SET TASK
Your task is to repeat the lines below exactly, excluding any pictures they contain.

DATASET EXCERPT

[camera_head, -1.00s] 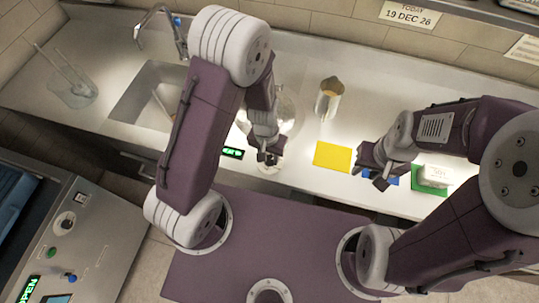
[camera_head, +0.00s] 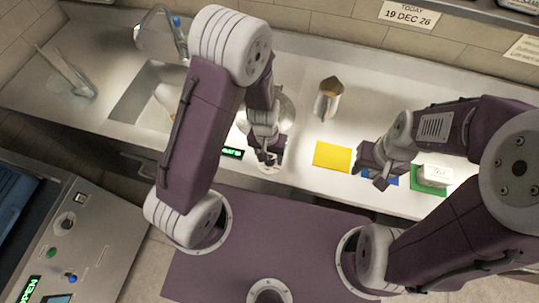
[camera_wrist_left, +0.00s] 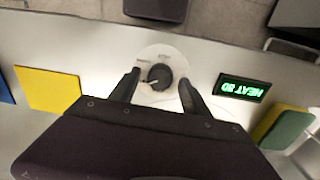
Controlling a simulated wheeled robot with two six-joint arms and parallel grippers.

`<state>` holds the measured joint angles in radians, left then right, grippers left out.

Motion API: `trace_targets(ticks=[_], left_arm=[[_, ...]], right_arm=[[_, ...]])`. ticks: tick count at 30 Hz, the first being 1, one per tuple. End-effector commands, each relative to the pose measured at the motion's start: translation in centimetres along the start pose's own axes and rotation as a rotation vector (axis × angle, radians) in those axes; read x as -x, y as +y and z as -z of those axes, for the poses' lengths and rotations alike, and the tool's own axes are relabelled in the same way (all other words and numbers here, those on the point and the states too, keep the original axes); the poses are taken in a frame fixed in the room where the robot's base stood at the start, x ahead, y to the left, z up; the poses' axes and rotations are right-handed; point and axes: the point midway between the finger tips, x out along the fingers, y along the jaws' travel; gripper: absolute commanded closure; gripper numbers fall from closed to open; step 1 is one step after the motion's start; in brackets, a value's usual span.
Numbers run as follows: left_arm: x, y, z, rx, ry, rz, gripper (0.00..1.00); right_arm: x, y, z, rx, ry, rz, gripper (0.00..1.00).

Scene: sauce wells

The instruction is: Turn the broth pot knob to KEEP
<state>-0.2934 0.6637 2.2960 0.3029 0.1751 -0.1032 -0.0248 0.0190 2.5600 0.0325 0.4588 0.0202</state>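In the left wrist view, a round black knob (camera_wrist_left: 158,77) with a pale pointer mark sits on a white dial plate (camera_wrist_left: 165,53). The pointer faces the lower left; the small printed labels are not clearly legible. My left gripper (camera_wrist_left: 158,92) is open, one finger on each side of the knob, with gaps visible. A green-lit display (camera_wrist_left: 244,88) beside the dial reads what looks like HEAT 20. In the head view, my left gripper (camera_head: 268,157) is over the counter's front, in front of a shiny round pot (camera_head: 286,112), partly hidden. My right gripper (camera_head: 374,174) appears open and empty.
A yellow mat (camera_head: 332,156) lies between my grippers, with a blue mat and a green mat (camera_head: 428,183) bearing a white block (camera_head: 436,174) further right. A metal container (camera_head: 328,98) stands behind. A sink (camera_head: 145,92) is left; a control panel (camera_head: 85,235) is lower left.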

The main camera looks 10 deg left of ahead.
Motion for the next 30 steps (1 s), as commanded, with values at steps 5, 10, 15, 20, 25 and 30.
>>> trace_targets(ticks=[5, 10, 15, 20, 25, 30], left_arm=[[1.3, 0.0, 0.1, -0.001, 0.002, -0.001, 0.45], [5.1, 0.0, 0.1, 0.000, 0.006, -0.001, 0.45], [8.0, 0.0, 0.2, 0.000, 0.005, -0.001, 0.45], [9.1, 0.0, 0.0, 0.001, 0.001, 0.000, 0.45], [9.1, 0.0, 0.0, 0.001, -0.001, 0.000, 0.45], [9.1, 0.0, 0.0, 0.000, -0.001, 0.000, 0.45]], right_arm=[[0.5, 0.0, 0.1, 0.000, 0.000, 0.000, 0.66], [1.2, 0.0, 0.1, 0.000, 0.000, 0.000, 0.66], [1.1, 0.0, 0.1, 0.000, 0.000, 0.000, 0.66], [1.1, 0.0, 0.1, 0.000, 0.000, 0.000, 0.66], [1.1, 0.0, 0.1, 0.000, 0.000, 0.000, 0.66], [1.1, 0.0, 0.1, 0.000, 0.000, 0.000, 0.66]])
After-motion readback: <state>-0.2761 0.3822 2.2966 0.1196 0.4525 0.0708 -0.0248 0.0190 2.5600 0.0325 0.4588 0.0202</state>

EXERCISE ANSWER
[camera_head, -1.00s] 
[camera_head, +0.00s] 
[camera_wrist_left, +0.00s] 
Controlling a simulated wheeled robot with two six-joint arms and parallel grippers.

`<state>` holds the measured joint angles in radians, left then right, grippers left out.

Motion API: `trace_targets(ticks=[_], left_arm=[[_, ...]], right_arm=[[_, ...]])`. ticks: tick count at 30 Hz, the first being 1, one per tuple. End-effector commands, each relative to the pose measured at the motion's start: translation in centimetres along the start pose's own axes and rotation as a rotation vector (axis × angle, radians) in those axes; read x as -x, y as +y and z as -z of those axes, for the poses' lengths and rotations alike, and the tool's own axes are relabelled in the same way (all other words and numbers here, those on the point and the states too, keep the original axes); the poses are taken in a frame fixed in the room where the robot's base stood at the start, x ahead, y to the left, z up; the poses' axes and rotations are right-handed; point and axes: the point midway between the finger tips, x out along the fingers, y along the jaws' travel; gripper: absolute commanded closure; gripper numbers fall from closed to open; step 1 is one step after the motion's start; in brackets, a value's usual span.
Numbers run as follows: left_arm: x, y, z, rx, ry, rz, gripper (0.00..1.00); right_arm: x, y, z, rx, ry, rz, gripper (0.00..1.00).

Scene: sauce wells

The instruction is: Turn the broth pot knob to KEEP
<state>-0.2934 0.6637 2.2960 0.3029 0.1751 -0.1032 -0.0248 0.0190 2.5600 0.0325 0.4588 0.0202</state>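In the left wrist view, a round black knob (camera_wrist_left: 158,77) with a pale pointer mark sits on a white dial plate (camera_wrist_left: 165,53). The pointer faces the lower left; the small printed labels are not clearly legible. My left gripper (camera_wrist_left: 158,92) is open, one finger on each side of the knob, with gaps visible. A green-lit display (camera_wrist_left: 244,88) beside the dial reads what looks like HEAT 20. In the head view, my left gripper (camera_head: 268,157) is over the counter's front, in front of a shiny round pot (camera_head: 286,112), partly hidden. My right gripper (camera_head: 374,174) appears open and empty.
A yellow mat (camera_head: 332,156) lies between my grippers, with a blue mat and a green mat (camera_head: 428,183) bearing a white block (camera_head: 436,174) further right. A metal container (camera_head: 328,98) stands behind. A sink (camera_head: 145,92) is left; a control panel (camera_head: 85,235) is lower left.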

The main camera looks 10 deg left of ahead.
Motion for the next 30 steps (1 s), as commanded, with values at steps 5, 10, 15, 20, 25 and 30.
>>> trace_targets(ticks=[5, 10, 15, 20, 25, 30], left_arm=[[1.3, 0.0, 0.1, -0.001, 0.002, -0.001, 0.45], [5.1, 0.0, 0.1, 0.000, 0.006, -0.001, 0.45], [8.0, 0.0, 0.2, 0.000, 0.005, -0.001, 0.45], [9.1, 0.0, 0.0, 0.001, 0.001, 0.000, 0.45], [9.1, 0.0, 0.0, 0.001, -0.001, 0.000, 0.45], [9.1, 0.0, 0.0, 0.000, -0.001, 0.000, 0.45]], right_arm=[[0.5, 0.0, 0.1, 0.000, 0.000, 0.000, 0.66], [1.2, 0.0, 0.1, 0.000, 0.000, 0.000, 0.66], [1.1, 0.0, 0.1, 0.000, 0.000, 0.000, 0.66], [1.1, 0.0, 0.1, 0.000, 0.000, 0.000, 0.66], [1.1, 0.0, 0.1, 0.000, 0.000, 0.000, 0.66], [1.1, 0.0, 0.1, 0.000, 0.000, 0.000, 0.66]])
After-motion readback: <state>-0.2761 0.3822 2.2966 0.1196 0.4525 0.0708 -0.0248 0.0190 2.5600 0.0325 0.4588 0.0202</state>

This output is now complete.